Why I chose to self-publish.
Every writer/author has their own path, and I firmly believe that path is present before birth. Each present moment in life, whether good, bad or mundane is constantly shaping us for all future moments we have yet to live. By the time our adult feet are wet with some life experiences, we have hopefully mastered the art of looking over our shoulder to remember the lessons of the past, while continuing to look ahead and applying those lessons to the future. Self-publishing isn’t something I planned on doing. Starting my own publishing company (Karyn Rae Publishing) never even crossed my mind, but when the opportunity arose, I’m grateful I took a moment to turn around and look back.

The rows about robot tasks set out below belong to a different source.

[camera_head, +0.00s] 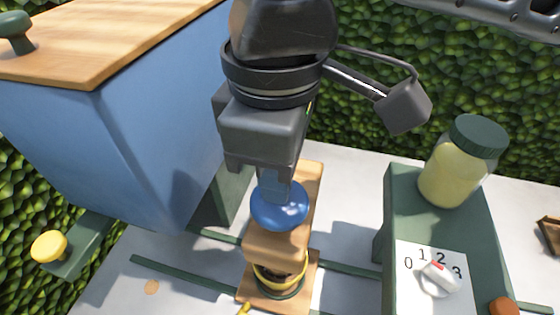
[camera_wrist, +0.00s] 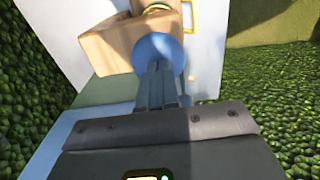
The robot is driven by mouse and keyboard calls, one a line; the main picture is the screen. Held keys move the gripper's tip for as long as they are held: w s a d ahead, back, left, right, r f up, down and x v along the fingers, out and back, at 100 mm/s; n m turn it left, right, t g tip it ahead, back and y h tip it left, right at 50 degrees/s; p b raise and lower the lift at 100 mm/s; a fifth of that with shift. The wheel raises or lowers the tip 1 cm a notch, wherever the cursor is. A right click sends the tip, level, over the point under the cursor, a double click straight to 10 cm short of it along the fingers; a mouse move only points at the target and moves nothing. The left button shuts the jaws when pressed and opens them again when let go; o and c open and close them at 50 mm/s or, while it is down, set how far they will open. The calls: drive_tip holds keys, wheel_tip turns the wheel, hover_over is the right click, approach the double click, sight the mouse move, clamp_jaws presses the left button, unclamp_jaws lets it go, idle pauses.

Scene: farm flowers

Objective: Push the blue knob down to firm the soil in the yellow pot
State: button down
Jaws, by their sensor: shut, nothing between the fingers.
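The blue knob (camera_head: 279,206) sits on top of a wooden press (camera_head: 270,245). The yellow pot (camera_head: 262,274) stands under the press on a wooden base, with dark soil partly visible inside. My gripper (camera_head: 275,188) is shut and empty, its fingertips at the top of the blue knob from above. In the wrist view the shut fingers (camera_wrist: 158,80) reach to the blue knob (camera_wrist: 160,50), and they look to be touching it. The wooden press (camera_wrist: 112,45) and a bit of the yellow pot's rim (camera_wrist: 158,8) show beyond it.
A large blue bin (camera_head: 150,130) with a wooden lid stands at left, near a yellow button (camera_head: 49,247). At right, a green stand (camera_head: 400,215) holds a jar (camera_head: 463,165) and a numbered dial (camera_head: 440,277). Green rails (camera_head: 350,269) run along the white table.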

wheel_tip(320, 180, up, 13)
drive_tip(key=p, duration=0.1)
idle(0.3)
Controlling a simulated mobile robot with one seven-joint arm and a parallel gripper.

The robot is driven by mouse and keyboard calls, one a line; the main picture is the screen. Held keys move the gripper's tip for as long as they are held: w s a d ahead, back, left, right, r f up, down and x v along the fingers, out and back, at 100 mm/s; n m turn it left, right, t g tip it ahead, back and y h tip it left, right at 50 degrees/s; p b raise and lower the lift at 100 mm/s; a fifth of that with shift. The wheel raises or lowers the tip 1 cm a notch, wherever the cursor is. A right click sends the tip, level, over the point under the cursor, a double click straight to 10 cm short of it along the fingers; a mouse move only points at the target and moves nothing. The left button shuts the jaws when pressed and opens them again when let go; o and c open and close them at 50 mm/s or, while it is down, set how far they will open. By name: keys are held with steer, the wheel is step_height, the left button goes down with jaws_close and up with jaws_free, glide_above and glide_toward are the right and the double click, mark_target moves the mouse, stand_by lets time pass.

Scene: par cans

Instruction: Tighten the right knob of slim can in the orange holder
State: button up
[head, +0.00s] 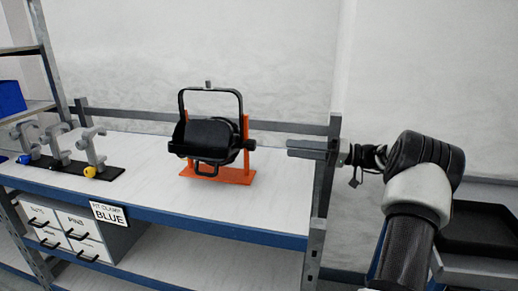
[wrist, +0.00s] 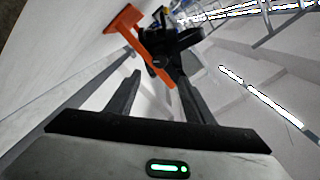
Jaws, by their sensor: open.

I didn’t know I wanted to be an author until my thirty-fifth birthday. I literally woke up one day and decided to write a book. I’d been searching for a particular story in other books, each time a little disappointed when finishing another book and feeling unfulfilled. As a stay-at-home-mom, I read books to escape the crying, fighting and servitude that comes with the job, so that’s the book I decided to write. The Achilles Heel won’t change your life, but it will help you escape it.
From the first chapter to publication day, The Achilles Heel took a year and a half, and I loved every moment of it. Writing from ten o’clock at night until two o’clock in the morning, I finished the first draft of my novel in six months.
Like most first time authors, I got caught up in what I thought was my final product and queried agents too early. Two agents out of New York said yes! My excitement was short-lived when they BOTH began telling me how I needed to change my story. After our first contact, one agent rethought her offer and immediately changed her mind on my story. The other agent gave me a list of things I needed to change before we could even begin. Her main complaint, switching back and forth between two separate POV’s, and the confusion it would cause the reader. Ironically, that’s the main compliment I now get from readers. I said, “Thank you, but no thank you. I’m going to pass on your representation.” Crazy right?
After tons of research, I scoured the internet for an editor, while simultaneously revising my story. I thought I’d found a great one. Here’s where the story gets interesting.
She was a published author with a publishing company, and agreed to edit my manuscript in three weeks’ time for a set fee. I spent the next four months waiting for those edits. She had not only stolen my money, but made me feel like a novice each time I questioned the status of those edits, and going as far as threatening to dump my book on the internet if I bothered her again. However, during those four months I thought my manuscript was being edited, I learned about the business of self-publishing. Today, I’m grateful to her for distracting me from my novel long enough to immerse myself in the business aspect of books.
Fortunately, she has been the only person to rip me off and everyone else- from cover designer to current editor- have been amazing. After my book was edited, I was offered representation from another publishing company, but I was already hooked on the power of self-publishing.
If you want to try and make a million bucks right out of the gate, change your story to what someone else tells you your readers want, work on a given deadline and maybe see your book in Barnes and Noble one day, then the traditional route is for you. If you are able to accept a gradual incline in book sales, make your own deadlines, put in the constant research required to understand an ever-changing billion dollar business and maybe never see your book in a chain bookstore, then self-publishing just might make you happy.
Writing a book is a crazy idea. Self-publishing is a full-time job. You aren’t just publishing a book; you’re launching a world-wide brand. If you can live with being an author as only a dream, then don’t try and become one; it’s not worth the time, money and sacrifice. But, if you have a great story, and you’re willing to fight for that story, then I say go for it!The bottom line, and something I remind myself on a daily basis, is that we are all long-shots. America was built on long-shots, so why not you and me?